Puigdemont on Tuesday evening said his government would ask the separatist-controlled Catalan parliament to declare independence within 48 hours of tallying votes from the referendum, which he said could be as soon as this weekend. This would leave Rajoy with the option of invoking the constitution to suspend the Catalan government and to bring on regional elections. This so-called "nuclear option" could reignite unrest in a region where secessionists are invoking the name of late dictator Francisco Franco in describing Rajoy's tactics. Before Franco's death in 1975, the Catalan language was suppressed.
An EU spokesman declined to say whether the Union would mediate, although it would be unusual for Brussels to take such a step within one of the bloc's own member states. The EU executive voiced trust in Spanish Prime Minister Mariano Rajoy's ability to manage this "internal matter", but also called for dialogue between the sides and reminded Madrid of a need to respect citizens' basic rights.
Tens of thousands of people took to the streets of Catalonia on Tuesday to protest against Sunday's violent crackdown by Spanish police. The referendum has plunged Spain into its worst constitutional crisis in decades, and is a political test for Rajoy, a conservative who has taken a hard line stance on the issue. Outside of Catalonia, Spaniards mostly hold strong views against its independence drive.
Spain's King Felipe VI, in a rare intervention, accused secessionist leaders on Tuesday of shattering democratic principles and dividing Catalan society. Interviews with five pro-independence politicians in Osona county, a patchwork of farming towns, reveal an uncompromising mood after Sunday's violence which, according to Catalan officials, injured around 900 people across the region.
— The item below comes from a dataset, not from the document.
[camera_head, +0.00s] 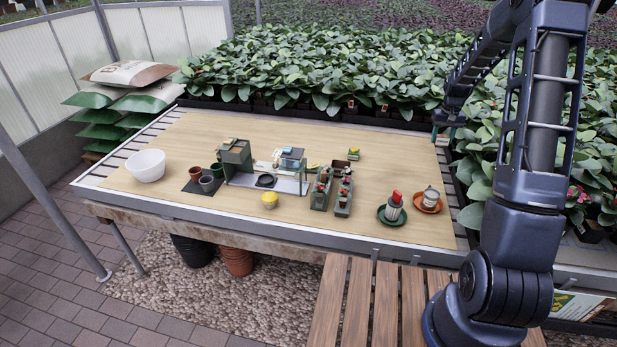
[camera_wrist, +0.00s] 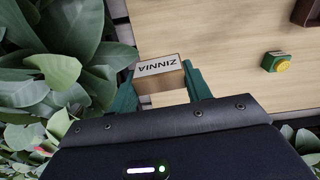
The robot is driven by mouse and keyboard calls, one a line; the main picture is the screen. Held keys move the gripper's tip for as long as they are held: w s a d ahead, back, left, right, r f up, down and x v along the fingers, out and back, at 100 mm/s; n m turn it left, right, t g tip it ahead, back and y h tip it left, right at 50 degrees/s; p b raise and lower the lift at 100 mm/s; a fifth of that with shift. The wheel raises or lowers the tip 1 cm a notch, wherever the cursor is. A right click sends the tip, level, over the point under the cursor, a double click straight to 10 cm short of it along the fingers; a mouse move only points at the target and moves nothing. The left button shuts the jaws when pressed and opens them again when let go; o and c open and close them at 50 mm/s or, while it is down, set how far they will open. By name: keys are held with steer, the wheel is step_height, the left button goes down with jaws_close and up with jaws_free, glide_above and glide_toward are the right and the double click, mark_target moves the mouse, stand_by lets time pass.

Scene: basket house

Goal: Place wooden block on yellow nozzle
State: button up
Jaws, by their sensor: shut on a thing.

"We have lost our fear," said Jordi Casals, a 39-year-old councillor for the centre-left Esquerra Republicana party in the town of Torello. "To go back now is impossible." Casals said that when he entered politics over a decade ago, separatist rallies attracted just a few thousand people.
On Sunday, 2.26 million people out of 5.34 million registered voters managed to vote with about 90 percent backing independence, according to Catalan government figures. However, unionists mostly boycotted the referendum. Puigdemont used vague language open to interpretation when asked what he wanted to achieve from EU-mediated talks. On Monday, he said: "It would be a mediation in which there must be a commitment to re-establish the institutional normalcy."
Coma said Sunday's turnout - greater than that of an informal ballot in 2014 according to Catalan officials - made the referendum result binding and the CUP was now mobilising local assemblies to begin the process of splitting with Spain.
The CUP is crucial to the survival of a separatist Catalan government since it enabled larger parties to form a pro-independence coalition in 2015. As a condition, it forced out Artur Mas as Catalan leader for Puigdemont due to the lack of progress towards independence since the 2014 vote. The independence tide began to turn in 2010 when secessionists were outraged by a decision of Spain's Constitutional Court, which struck down a reform to Catalonia's autonomy statute that had recognised it as a nation and gave the Catalan language primacy over Spanish.
The week after, a million Catalans took to Barcelona's streets in the first pro-independence mass demonstration to protest under the slogan - "We are a nation. We decide!" "Whenever we have trusted the Spanish state, they have cheated us. Every agreement we made they broke," said Jordi Fabrega, mayor of the town of Sant Pere de Torello, which symbolically declared independence from Spain in 2012.
A banner reading "EUROPE HELP US" hung from an apartment block in Vic on Tuesday. But so far, despite international criticism of the crackdown, most comments from EU member states have been against secession. Rajoy raised the possibility of a negotiated settlement this week, though he ruled out independence and praised the police crackdown on the referendum. He called for "all-party" talks to find a solution, opening the door to a deal giving Catalonia more autonomy.
In towns around Osona, an hour's drive north of Barcelona and with a population of over 150,000 people, the Spanish state is just where they have to send their taxes. Catalan authorities provide healthcare, run their schools and police their streets. "When Rajoy appears on television, I don't see him as my (leader), he doesn't represent me," said 58-year-old Elvira Ramisa in Sant Pere as her kitchen's radio blared out news on the referendum's aftermath.